## begin Data section

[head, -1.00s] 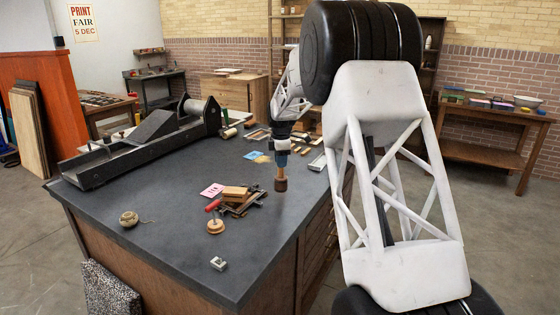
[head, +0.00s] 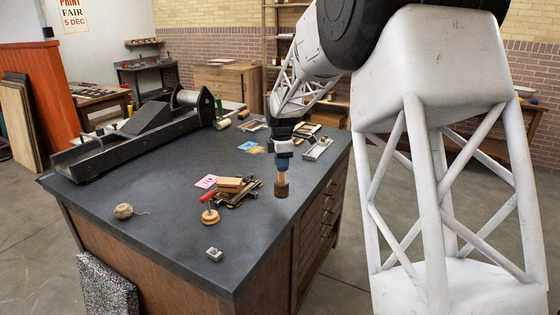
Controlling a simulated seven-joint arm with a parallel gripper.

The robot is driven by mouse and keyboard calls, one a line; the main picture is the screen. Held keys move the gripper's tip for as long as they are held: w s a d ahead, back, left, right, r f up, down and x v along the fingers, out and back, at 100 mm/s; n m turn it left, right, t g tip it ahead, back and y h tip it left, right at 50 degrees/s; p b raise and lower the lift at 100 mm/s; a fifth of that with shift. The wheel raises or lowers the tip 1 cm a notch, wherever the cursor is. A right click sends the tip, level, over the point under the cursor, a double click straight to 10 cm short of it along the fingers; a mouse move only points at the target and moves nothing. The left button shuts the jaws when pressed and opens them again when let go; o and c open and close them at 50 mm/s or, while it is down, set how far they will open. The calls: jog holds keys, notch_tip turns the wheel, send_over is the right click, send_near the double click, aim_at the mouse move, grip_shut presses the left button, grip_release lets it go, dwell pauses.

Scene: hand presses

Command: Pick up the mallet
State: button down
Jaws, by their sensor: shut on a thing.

## end Data section

(Request):
Please repeat exactly the data above from its first line to the line that contains "Controlling a simulated", inclusive, and leave every picture out.

(Full response):
[head, -1.00s] 
[head, +0.00s] 
Controlling a simulated seven-joint arm with a parallel gripper.

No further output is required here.